Die Schuldigen? Anträge!
Die neue Taktik von Verwaltungschefs, den Gemeinderäten den Schneid abzukaufen, ihre gesetzlich verankerten Rechte wahrzunehmen? In der jüngsten Ausgabe des Staatsanzeiger findet sich auf Seite 10 ein Beitrag mit ähnlichem Tenor: In Nürtingen und Freiburg beklage die Verwaltung, Anträge und Anfragen hielten vom Tagesgeschäft ab. Doch Arne Pautsch, Professor an der Hochschule für öffentliche Verwaltung und Finanzen in Ludwigsburg, hält dagegen: Antragsflut sei im Interesse der lokalen demokratischen Willensbildung, selbst wenn sie zunächst vor allem Mehrarbeit für die Verwaltung verursache.
Der Gemeinderat ist die Vertretung der Bürger und das Hauptorgan der Gemeinde, steht in § 24, 1 der Gemeindeordnung Baden-Württemberg. Er legt die Grundsätze für die Verwaltung der Gemeinde fest und entscheidet über alle Angelegenheiten der Gemeinde, soweit nicht der Bürgermeister kraft Gesetzes zuständig ist oder ihm der Gemeinderat bestimmte Angelegenheiten überträgt. Der Gemeinderat überwacht die Ausführung seiner Beschlüsse und sorgt beim Auftreten von Mißständen in der Gemeindeverwaltung für deren Beseitigung durch den Bürgermeister. Um nicht zum zahnlosen Tiger zu machen, verschaffte ihm der Landtag notwendige Instrumente: das Auskunfts-, Informations- und Antragsrecht. Nicht nur das: Die Verwaltungsspitze darf nicht nach Taktik und eigenem Gutdünken den Gemeinderat unterrichten - sie ist dazu verpflichtet.
Zum Rund-um-Paket kommunale Selbstverwaltung - Verfassungsrang! - gehören nicht nur die fest besoldeten Menschen im Rathaus, sondern auch jene, die ihre Freizeit für diese Arbeit opfern - ehrenamtlich.

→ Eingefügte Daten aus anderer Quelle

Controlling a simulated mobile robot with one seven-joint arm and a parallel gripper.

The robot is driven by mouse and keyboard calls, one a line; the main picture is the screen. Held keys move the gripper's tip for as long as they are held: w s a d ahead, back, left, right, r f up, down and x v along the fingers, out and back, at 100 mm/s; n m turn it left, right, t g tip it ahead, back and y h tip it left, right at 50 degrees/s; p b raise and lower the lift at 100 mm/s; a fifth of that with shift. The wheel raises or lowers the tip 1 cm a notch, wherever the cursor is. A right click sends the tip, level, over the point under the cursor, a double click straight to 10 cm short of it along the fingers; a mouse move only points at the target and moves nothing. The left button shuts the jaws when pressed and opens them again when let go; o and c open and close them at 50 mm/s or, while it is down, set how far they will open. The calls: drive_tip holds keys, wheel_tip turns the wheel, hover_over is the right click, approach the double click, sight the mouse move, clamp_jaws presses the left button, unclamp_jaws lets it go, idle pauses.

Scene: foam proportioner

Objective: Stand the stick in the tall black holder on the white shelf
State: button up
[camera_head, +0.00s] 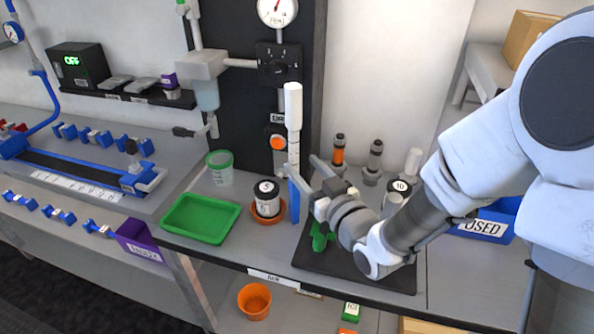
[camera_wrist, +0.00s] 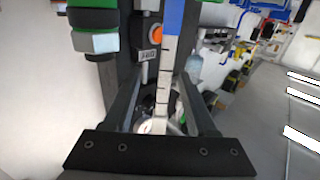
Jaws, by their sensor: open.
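The stick (camera_head: 293,108) stands upright near the middle of the head view, with a white top, a marked scale and a blue lower part. In the wrist view the stick (camera_wrist: 163,75) runs between my fingers, its blue part at the top of the picture. My gripper (camera_head: 300,164) is open, one finger to each side of the stick; it also shows in the wrist view (camera_wrist: 159,82). I cannot tell whether a finger touches the stick. A white shelf (camera_head: 487,60) shows at the upper right. I cannot pick out the tall black holder; my arm hides part of that side.
Left of the stick are a black-and-white jar (camera_head: 267,198) on an orange saucer, a green tray (camera_head: 200,219) and a green-rimmed cup (camera_head: 220,165). A black mat (camera_head: 305,260) lies under my gripper. A cardboard box (camera_head: 533,40) is at upper right.

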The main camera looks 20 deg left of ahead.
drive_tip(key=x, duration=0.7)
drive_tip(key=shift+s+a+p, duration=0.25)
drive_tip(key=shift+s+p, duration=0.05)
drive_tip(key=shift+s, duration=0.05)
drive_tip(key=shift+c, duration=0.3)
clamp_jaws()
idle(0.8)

Das zunehmende Gejammere, Anträge und Anfragen kämen obendrauf und verhinderten die Erledigung anderer Aufgaben, verraten, dass die Rechte des Gemeinderats wohl als störend empfunden werden. Solche Litaneien sollen den Ratsmitgliedern ein schlechtes Gewissen einreden, sie vom schnellen Schreiben eines Antrags abhalten, auf dass nur noch die Verwaltung die Beratungspunkte bestimmt. Eine Selbstverwaltung mit Schlagseite. Natürlich werden solche Verwaltungschefs dies heftigst von sich weisen, aber dann sollen sie ihre Dauer-Kritik wie in den vergangenen Monaten in Mühlacker einstellen. Anfragen und Anträge kommen nicht so quasi auf 100 Prozent drauf - sie gehören zu diesen 100 Prozent.

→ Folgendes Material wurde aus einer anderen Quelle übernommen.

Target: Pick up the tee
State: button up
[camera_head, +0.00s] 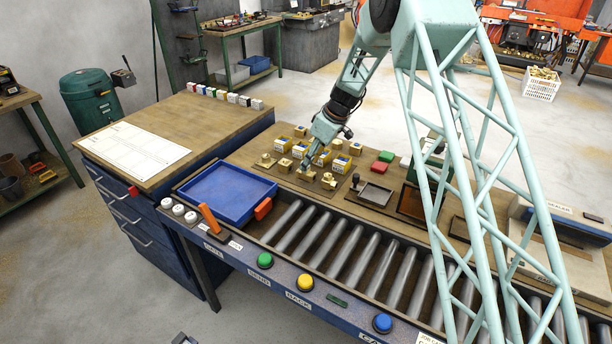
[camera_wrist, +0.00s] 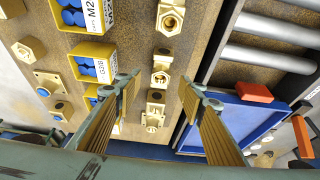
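Several brass fittings stand in a row on the wooden bench. In the wrist view, one fitting (camera_wrist: 161,72) lies between my fingertips, a second (camera_wrist: 153,116) sits just below it, and a third with a round open mouth (camera_wrist: 171,18) is above. I cannot tell for sure which one is the tee. My gripper (camera_wrist: 160,84) is open, with a finger on each side of the row and nothing visibly held. In the head view my gripper (camera_head: 306,166) points down over the row, close to a fitting; its fingertips are small there.
Yellow bins (camera_wrist: 90,62) with blue contents stand beside the row, with more brass fittings (camera_wrist: 28,48) beyond. A blue tray (camera_head: 222,192) sits to the left. Rollers (camera_head: 330,243) run along the front. Red and green blocks (camera_head: 383,162) lie to the right.

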Natürlich ist nicht jeder Antrag aus dem Gemeinderat prickelnd, aber dies gilt auch für manche Verwaltungsvorlagen. Fraktionen wollen auch politische Botschaften unters Volk bringen, greifen von Bürgern vorgebrachte Anliegen auf, möchten Gutes für die Stadt erreichen - oder werden initiativ, wenn sie zu wichtigen Themen über Woche und Monate nichts mehr hören von der Verwaltung wie bei uns zeitweise über Stadthalle, Ziegelei und anderes. Apropos anderes. Wie lange muss auf die Realisierung kleinerer Wohngebiete wie Pferchäcker in Lienzingen und Bauerngewand in Mühlhausen gewartet werden?
Der Gesetzgeber baute eine Bremse ein: Zu Punkten, die der Gemeinderat in den sechs Monaten zuvor behandelt hat, besteht kein Anspruch, dass ein neuer Antrag auf die Tagesordung kommt - wenn das trotzdem geschieht wie jüngst braucht sich niemand zu beklagen. Doch wer als Verwaltung offensiv informiert, macht manche Anträge aus dem Gremium überflüssig.

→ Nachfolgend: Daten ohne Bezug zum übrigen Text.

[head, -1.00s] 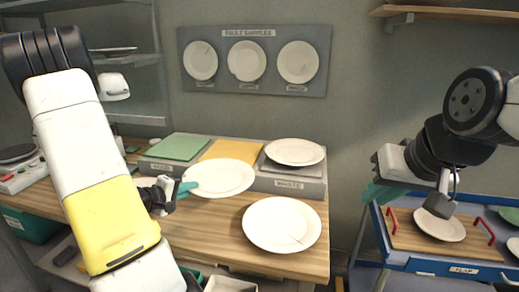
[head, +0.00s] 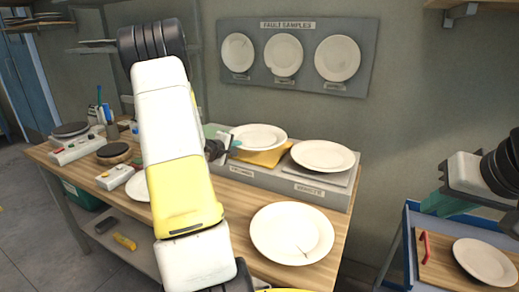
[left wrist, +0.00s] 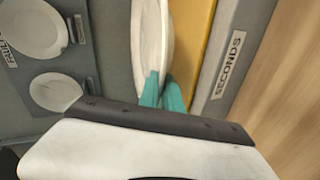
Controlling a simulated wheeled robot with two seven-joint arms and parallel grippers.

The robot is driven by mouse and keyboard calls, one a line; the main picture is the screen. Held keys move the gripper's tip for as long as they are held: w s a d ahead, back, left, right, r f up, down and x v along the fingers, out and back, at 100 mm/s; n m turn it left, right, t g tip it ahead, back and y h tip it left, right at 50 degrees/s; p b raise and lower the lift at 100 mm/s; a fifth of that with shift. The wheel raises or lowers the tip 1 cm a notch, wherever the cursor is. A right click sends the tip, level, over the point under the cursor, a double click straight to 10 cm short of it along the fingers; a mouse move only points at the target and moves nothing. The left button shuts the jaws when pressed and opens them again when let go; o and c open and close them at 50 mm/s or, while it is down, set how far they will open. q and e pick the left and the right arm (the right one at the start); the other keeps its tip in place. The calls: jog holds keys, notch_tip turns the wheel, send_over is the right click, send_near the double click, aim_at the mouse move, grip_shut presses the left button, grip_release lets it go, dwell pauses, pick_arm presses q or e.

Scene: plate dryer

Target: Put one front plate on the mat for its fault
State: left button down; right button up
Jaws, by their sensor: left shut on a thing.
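My left gripper (head: 220,149) is shut on the rim of a white plate (head: 258,137), which it holds over the yellow mat (head: 268,158). The left wrist view shows the teal fingertips (left wrist: 162,92) pinching that plate (left wrist: 150,38), with the yellow mat (left wrist: 194,45) beside the "SECONDS" label (left wrist: 229,62). Whether the plate touches the mat is unclear. A plate (head: 322,155) lies on the grey mat marked "WASTE". A plate with a crack-like line (head: 285,225) lies on the table front. My right gripper (head: 447,203) is at the right, its opening unclear.
A fault samples board (head: 300,78) with three plates hangs on the wall. My left arm hides most of the green mat and part of another plate (head: 138,187). A blue cart (head: 415,220) with a board and plate stands right. Scales and switch boxes stand at left.

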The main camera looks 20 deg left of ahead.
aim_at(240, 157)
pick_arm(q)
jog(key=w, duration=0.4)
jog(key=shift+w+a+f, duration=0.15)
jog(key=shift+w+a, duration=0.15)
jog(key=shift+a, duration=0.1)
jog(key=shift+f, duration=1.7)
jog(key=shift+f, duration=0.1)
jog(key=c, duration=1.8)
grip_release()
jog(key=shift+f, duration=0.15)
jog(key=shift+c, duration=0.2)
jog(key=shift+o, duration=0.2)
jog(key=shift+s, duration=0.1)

Dass wir uns nicht falsch verstehen: Manche Fraktionsanträge wären verzichtbar, doch es kommt auch hier auf die Sicht des jeweiligen Betrachters und seinen Übezeugungen an. Daraus als Verwaltung eine Dauer-Kritik am Rat abzuleiten, wie es chic zu werden scheint, ist ebenfalls verzichtbar. Anträge sind auch nicht mal schnell geschrieben, sie sollen durchdacht sein, müssen in der Fraktion rückgekoppelt werden und jemand muss sie dann ausformulieren. Kostet alles Zeit. Oder sind Ergebnisse von Lokalterminen der Fraktion wie bei der CDU jüngst in der Lienzinger Straße - eine Stunde lang Zuhören bei Nieselregen.
Gleiches gilt für Anfragen: Wer als Gemeinderatsmitglied die Menschen in der Stadt mit ihren auch persönlichen Anliegen ernst nimmt, wird morgens beim Bäcker wegen eines fehlenden Straßenbelags angesprochen, macht dann heimwärts einen Umweg, nimmt die Stelle gleich in Augenschein, fotografiert zur besseren Orientierung der Verwaltung und packt dann alles in eine Mail. Oder hört sich in der Mühlackerstraße das ständige Klappern der in der Fahrbahn eingebrachten Abdeckung eines Regenüberlaufbeckens an, weil die Anlieger bei der Stadtverwaltung das Problem zwar vorbringen konnten, aber es nicht gelöst bekamen. Nun wird Hilfe bei einem Stadtrat gesucht, der mit seinem Handy ein kleines Video macht und dieses mit einer Anfrage ans Rathaus schickt. Ich wollte dieses Dauergeräusch auch nicht vor meinem Schlafzimmer haben. Weitere Beispiele gefällig? Lassen wir es dabei bewendet sein. Manches ist auch mit einem Anruf auf kurzem Weg zu erledigen, manchmal bedarf es jedoch eines Nachhakens wie beispielsweise bei von Anwohnern angemahnten Grünpflegearbeiten im Heidenwäldle.
Das alles gehört zum 100-Prozent-Auftrag eines Gemeinderatsmitglieds, wie ich ihn verstehe. Mit dem entscheidenden Unterschied: Wir erledigen das im Bürgerauftrag ehrenamtlich in unserer Freizeit. Unsere Adressaten im Rathaus sind hauptamtlich tätig - sie leiden sicher nicht unter Langeweile, sind auch sonst gut ausgelastet, das ist unbestritten
Doch die kommunale Selbstverwaltung braucht Haupt- und Ehrenamt gleichermaßen. Menschen, die sich engagieren und Verantwortung tragen. Hier Gegensätze zu konstruieren, wäre falsch. Alle wollen doch das Beste für ihre Stadt und das demokratische Gemeinwesen stärken. Mit oder ohne Anträge.